Below are records; reproduce exactly the lines from the one containing "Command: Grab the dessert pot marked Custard" through the end, both included, and only those.
** start of EXTRACTED INFORMATION **
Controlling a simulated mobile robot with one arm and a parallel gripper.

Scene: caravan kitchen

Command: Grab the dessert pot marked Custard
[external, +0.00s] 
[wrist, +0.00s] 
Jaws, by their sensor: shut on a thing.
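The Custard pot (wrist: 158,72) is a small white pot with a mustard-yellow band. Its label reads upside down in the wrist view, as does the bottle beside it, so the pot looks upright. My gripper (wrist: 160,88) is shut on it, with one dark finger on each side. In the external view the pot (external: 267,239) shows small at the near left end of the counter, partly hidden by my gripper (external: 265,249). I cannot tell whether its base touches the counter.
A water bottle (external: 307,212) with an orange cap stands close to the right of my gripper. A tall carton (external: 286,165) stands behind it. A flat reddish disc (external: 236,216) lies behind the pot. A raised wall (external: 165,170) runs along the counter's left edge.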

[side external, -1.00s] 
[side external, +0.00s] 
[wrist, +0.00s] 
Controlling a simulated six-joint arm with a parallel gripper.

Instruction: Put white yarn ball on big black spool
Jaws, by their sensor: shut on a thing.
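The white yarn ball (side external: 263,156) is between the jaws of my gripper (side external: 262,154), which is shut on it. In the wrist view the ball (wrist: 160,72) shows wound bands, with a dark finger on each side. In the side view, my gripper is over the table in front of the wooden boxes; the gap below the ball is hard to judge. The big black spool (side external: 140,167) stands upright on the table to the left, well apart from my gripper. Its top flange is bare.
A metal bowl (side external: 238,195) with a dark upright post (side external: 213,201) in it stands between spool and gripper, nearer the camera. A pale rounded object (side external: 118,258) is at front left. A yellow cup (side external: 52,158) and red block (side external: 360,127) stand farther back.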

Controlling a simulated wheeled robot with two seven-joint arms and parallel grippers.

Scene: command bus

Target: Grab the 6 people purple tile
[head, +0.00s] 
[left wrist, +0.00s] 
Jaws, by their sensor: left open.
** end of EXTRACTED INFORMATION **
- REPLY:
Command: Grab the dessert pot marked Custard
[external, +0.00s] 
[wrist, +0.00s] 
Jaws, by their sensor: shut on a thing.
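The Custard pot (wrist: 158,72) is a small white pot with a mustard-yellow band. Its label reads upside down in the wrist view, as does the bottle beside it, so the pot looks upright. My gripper (wrist: 160,88) is shut on it, with one dark finger on each side. In the external view the pot (external: 267,239) shows small at the near left end of the counter, partly hidden by my gripper (external: 265,249). I cannot tell whether its base touches the counter.
A water bottle (external: 307,212) with an orange cap stands close to the right of my gripper. A tall carton (external: 286,165) stands behind it. A flat reddish disc (external: 236,216) lies behind the pot. A raised wall (external: 165,170) runs along the counter's left edge.

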[side external, -1.00s] 
[side external, +0.00s] 
[wrist, +0.00s] 
Controlling a simulated six-joint arm with a parallel gripper.

Instruction: Put white yarn ball on big black spool
Jaws, by their sensor: shut on a thing.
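The white yarn ball (side external: 263,156) is between the jaws of my gripper (side external: 262,154), which is shut on it. In the wrist view the ball (wrist: 160,72) shows wound bands, with a dark finger on each side. In the side view, my gripper is over the table in front of the wooden boxes; the gap below the ball is hard to judge. The big black spool (side external: 140,167) stands upright on the table to the left, well apart from my gripper. Its top flange is bare.
A metal bowl (side external: 238,195) with a dark upright post (side external: 213,201) in it stands between spool and gripper, nearer the camera. A pale rounded object (side external: 118,258) is at front left. A yellow cup (side external: 52,158) and red block (side external: 360,127) stand farther back.

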Controlling a simulated wheeled robot with two seven-joint arms and parallel grippers.

Scene: command bus

Target: Grab the 6 people purple tile
[head, +0.00s] 
[left wrist, +0.00s] 
Jaws, by their sensor: left open.

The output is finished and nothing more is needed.